Date of Award

Fall 1998

Document Type


Degree Name

Doctor of Engineering (DEng)


Chemical Engineering

First Advisor

Charles Sheppard


The two-phase flow system is a multifaceted engineering task with many industrial applications. The accurate prediction of the behavior of such systems is of special importance.

This study is directed toward improving and integrating what is known about the gas-viscous liquid flow behavior during vessel depressurization, specifically, visually characterizing the top venting of saturated-viscous fluids. The experimental results are needed to improve the design methodologies for pressure-relief systems.

Lab-scale vessel depressurization experiments with initially saturated fluids were performed. In particular, a problem arose when sodium tetraborate decahydrate solution (model fluid) saturated with carbon dioxide gas is vented from a 5.3-liter vessel.

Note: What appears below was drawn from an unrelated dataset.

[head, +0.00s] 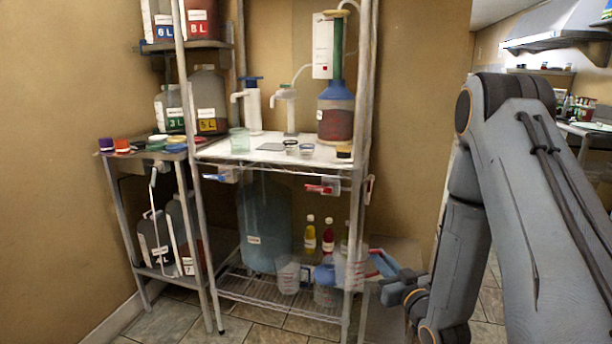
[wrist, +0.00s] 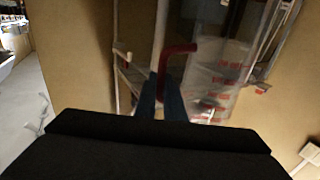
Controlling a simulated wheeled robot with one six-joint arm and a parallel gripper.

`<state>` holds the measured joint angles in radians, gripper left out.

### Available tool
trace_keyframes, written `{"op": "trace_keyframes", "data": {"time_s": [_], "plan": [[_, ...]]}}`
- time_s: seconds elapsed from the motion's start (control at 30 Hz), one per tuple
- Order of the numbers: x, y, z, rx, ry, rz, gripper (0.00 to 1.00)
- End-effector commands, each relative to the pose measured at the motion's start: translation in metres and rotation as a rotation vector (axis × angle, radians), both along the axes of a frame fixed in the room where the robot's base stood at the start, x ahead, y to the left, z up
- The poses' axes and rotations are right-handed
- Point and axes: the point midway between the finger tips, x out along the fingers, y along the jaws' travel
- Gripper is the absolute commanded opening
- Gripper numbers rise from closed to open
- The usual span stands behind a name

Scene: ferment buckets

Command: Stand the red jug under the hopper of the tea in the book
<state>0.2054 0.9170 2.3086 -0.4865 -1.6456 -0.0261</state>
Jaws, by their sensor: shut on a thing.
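The red jug is a clear jug with red markings and a red handle (wrist: 178,49). In the wrist view its clear body (wrist: 212,82) stands right of the handle. My gripper (wrist: 168,92) is shut on the handle, with dark fingers on its lower part. In the head view the jug (head: 350,272) shows faintly by the rack's right front post, and my gripper (head: 388,288) is just right of it. Blue (head: 222,175) and red (head: 325,187) taps hang under the rack's middle shelf. I cannot tell which hopper is the tea's, and I cannot make out the book.
The wire rack (head: 283,300) holds a big blue container (head: 264,225), bottles (head: 328,236) and another clear jug (head: 287,276). Its posts stand close to the held jug. A side table (head: 176,152) with coloured lids is at left. Floor shows in front of the rack.

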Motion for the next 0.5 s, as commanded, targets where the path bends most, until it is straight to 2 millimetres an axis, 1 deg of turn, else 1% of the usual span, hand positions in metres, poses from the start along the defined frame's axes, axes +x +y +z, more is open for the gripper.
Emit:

The test facility has been constructed to permit the visual observation of various influential parameters' effect on depressurization. Parameters examined included the flow behavior response to a change in the fluid properties, the initial liquid fill, the initial pressure, and the vent line diameter. The fluids used were water, foamy fluids, and high viscosity fluids. The resulting level swell, vented mass, and pressure-time profile were recorded and analyzed for each case.

Photographic analysis has been used to examine bubble characteristics and to estimate the bubble size and bubble rise velocity. A high-speed, high-resolution digital camera has been used to capture the depressurization events.

The study presented a useful description for the venting process. The test results are of direct theoretical and practical importance for the design of pressure-relief devices. The study demonstrated that the two-phase flow during the vessel depressurization was strongly influenced by the initial conditions of vessel pressure and liquid level as well as the fluid properties like viscosity and foaming tendency. Further, the study examined the bubble characteristics like bubble size and bubble rise velocity. It was concluded that bubble behavior during depressurization is affected by the system pressure and the fluids physical properties.